◆ Problem to solve: Extract, from the listing that follows, each line containing the word "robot".

BEGIN Recorded information

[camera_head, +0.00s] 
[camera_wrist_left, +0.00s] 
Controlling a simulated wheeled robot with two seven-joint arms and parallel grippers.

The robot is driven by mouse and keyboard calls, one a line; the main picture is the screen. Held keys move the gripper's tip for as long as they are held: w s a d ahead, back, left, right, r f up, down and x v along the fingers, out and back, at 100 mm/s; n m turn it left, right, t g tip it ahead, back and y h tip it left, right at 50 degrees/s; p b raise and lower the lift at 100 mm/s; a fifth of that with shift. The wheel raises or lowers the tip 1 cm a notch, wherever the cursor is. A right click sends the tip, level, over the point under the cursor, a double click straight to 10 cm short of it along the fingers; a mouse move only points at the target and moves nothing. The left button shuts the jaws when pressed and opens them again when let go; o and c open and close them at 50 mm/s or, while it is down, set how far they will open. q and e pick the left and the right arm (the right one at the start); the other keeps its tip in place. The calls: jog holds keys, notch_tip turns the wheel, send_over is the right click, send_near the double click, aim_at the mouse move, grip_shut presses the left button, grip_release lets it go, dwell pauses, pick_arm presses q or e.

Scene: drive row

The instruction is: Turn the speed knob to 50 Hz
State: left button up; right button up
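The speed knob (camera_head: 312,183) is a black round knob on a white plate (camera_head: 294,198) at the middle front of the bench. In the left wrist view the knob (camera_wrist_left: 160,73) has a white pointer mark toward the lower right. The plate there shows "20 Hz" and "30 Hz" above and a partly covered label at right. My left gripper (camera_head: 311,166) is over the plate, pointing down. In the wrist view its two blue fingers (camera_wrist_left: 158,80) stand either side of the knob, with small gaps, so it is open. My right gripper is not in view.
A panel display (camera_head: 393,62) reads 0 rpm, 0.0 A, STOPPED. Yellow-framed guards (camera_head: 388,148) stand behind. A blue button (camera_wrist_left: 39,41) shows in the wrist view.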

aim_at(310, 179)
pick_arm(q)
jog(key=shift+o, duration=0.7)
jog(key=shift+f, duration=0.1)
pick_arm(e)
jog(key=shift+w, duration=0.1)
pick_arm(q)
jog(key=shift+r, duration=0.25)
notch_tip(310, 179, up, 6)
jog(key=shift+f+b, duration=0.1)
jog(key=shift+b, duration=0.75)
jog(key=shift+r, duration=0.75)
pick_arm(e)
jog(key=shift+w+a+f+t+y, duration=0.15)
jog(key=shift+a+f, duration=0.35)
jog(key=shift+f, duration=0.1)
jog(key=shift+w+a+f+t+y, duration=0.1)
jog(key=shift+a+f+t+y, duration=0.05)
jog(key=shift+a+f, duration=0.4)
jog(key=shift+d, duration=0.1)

END Recorded information

◆ Answer to the problem:
Controlling a simulated wheeled robot with two seven-joint arms and parallel grippers.
The robot is driven by mouse and keyboard calls, one a line; the main picture is the screen. Held keys move the gripper's tip for as long as they are held: w s a d ahead, back, left, right, r f up, down and x v along the fingers, out and back, at 100 mm/s; n m turn it left, right, t g tip it ahead, back and y h tip it left, right at 50 degrees/s; p b raise and lower the lift at 100 mm/s; a fifth of that with shift. The wheel raises or lowers the tip 1 cm a notch, wherever the cursor is. A right click sends the tip, level, over the point under the cursor, a double click straight to 10 cm short of it along the fingers; a mouse move only points at the target and moves nothing. The left button shuts the jaws when pressed and opens them again when let go; o and c open and close them at 50 mm/s or, while it is down, set how far they will open. q and e pick the left and the right arm (the right one at the start); the other keeps its tip in place. The calls: jog holds keys, notch_tip turns the wheel, send_over is the right click, send_near the double click, aim_at the mouse move, grip_shut presses the left button, grip_release lets it go, dwell pauses, pick_arm presses q or e.

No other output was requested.